Task directions: For the listing that follows, give again exactly the lines from the one with "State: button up" to the one with "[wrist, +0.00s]", including both.

Data shown:
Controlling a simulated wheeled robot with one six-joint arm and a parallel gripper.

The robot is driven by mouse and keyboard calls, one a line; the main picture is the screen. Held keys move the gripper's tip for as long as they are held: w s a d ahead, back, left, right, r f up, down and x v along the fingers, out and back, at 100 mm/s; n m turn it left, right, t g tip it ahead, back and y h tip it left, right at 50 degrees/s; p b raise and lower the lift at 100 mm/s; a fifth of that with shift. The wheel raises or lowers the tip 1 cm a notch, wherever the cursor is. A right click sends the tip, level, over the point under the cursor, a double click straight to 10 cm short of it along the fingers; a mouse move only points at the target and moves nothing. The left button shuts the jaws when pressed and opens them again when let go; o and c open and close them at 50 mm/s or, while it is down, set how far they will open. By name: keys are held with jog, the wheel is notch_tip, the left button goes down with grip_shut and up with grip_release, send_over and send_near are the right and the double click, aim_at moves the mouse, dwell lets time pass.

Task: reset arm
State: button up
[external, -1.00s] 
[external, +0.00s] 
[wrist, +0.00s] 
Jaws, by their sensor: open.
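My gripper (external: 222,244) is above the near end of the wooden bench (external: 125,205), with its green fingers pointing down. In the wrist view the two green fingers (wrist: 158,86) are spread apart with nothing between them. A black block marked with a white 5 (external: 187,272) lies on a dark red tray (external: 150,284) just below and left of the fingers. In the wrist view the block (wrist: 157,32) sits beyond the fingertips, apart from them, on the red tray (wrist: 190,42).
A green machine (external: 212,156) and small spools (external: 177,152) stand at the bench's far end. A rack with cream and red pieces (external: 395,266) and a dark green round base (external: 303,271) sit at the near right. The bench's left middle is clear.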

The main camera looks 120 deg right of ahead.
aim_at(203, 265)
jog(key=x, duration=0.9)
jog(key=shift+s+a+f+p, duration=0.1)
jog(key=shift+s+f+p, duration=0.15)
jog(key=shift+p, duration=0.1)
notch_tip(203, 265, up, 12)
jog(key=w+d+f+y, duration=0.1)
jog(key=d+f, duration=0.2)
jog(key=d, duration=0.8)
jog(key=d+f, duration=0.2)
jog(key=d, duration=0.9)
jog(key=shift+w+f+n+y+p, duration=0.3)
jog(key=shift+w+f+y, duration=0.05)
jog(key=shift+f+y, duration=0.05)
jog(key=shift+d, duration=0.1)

The solution:
State: button up
[external, -1.00s] 
[external, +0.00s] 
[wrist, +0.00s] 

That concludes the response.